経済の悪化に伴って、失業率が上がってきました。
経済の悪化に伴う失業率の上昇
会社の発展に伴いまして、従業員数も大きく増加して参りました。
[Nにはんし(て)]
将来のことに関する人の予測などを表す名詞について、それと反対の結果になることを表わします。「Nに反する/反した N」の形で名詞を修飾します。
予想に反して、多くの人が反対しました。
期待に反した結果になりました。
事態は私の意志に反して動いていった。
[Nにもとづいて/もとづき]
「それをもとにして」という意味を表します。
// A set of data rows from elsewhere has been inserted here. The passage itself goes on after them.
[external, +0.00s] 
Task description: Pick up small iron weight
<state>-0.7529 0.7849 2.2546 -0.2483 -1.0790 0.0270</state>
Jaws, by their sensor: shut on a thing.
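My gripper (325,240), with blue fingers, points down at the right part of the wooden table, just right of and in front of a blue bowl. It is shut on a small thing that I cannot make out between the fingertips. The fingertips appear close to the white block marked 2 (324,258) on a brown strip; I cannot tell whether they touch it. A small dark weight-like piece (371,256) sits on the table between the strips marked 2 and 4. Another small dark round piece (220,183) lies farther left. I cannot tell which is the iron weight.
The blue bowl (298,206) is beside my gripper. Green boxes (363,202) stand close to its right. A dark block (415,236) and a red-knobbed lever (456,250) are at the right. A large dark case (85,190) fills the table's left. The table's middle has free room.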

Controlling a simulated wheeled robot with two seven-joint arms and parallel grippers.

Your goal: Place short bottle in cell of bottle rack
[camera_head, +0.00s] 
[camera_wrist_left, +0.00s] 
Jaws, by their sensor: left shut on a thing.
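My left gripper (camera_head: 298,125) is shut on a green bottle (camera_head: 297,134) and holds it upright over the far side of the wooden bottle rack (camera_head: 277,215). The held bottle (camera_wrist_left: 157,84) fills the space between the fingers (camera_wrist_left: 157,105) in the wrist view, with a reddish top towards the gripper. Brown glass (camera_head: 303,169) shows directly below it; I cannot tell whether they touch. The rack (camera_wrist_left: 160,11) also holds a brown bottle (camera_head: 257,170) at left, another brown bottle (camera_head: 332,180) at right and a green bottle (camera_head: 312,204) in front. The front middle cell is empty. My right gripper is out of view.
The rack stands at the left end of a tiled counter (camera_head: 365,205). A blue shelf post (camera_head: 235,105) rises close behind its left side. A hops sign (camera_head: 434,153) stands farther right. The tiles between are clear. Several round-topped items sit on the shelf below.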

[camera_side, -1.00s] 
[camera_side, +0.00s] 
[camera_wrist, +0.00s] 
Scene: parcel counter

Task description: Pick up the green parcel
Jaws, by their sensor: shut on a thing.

名詞修飾の形は「Nに基づく/基づいたN」になります。
新たな調査に基づいて、販売計画を修正しました。
豊富な経験に基づいた意見は説得力があります。
[Nにわたって/わたり]
期間・空間や回数を表す語の後に置かれ、その範囲全体で述語の動作が行われることを表します。
我々は長期間にわたって野生動物の観察を続けた。
予備実験を数回にわたって行いました。
彼の足跡は広い範囲にわたり、ほとんど日本全土を訪ね歩いた。
[をのぞいて/のぞき]
例外をあげて、他のものはそれに該当することを述べます。
私を除いて、他の人はみな既婚者です。
名詞修飾は「Nを除く/除いた N」となります。
アメリカを除く他の国々はみな反対しました。
[Nをはじめ]
いくつかのものの代表を示します。「Nを初めとして」の形もあります。
東京を初め、多くの都市が同じ問題に悩んでいます。
[Nをめぐって/めぐり]
「Nに関して」に近い意味です。
人種差別の問題を巡って、議論が夜まで続きました。
名詞修飾の形は「NをめぐるN」となります。
公共事業をめぐる汚職事件
[Nをつうじて]
情報が通ってくる所を示します。
インターネットを通じて、多くの情報が集まりました。
細かい連絡は秘書を通じてお願いします。
もう一つ、ある一定の期間ずっと、という意味を表します。
この地方は、一年を通じて暖かいです。
[Nをとおして]
上の「Nを通じて」とほとんど同じ使い方です。
役所の友人を通して、市長に面会を申し込んだ。
彼女は、生涯を通して貧しい人たちのために献身的に働いた。
[Nと/に くらべ(て)]
二つの名詞を比較する表現です。「Nより」で言い換えられます。
弟は兄と比べて少し気が弱い。(兄より)
以前に比べ、参加者が多少増えてきました。(以前より)
[Nとちがって/ちがい]
動詞の元の意味がそのまま生きています。名詞修飾は「Nと違う/違った N」となります。
夫と違って、私は現在の社会に批判的です。
私は、政府とは違う/違った 意見を持っています。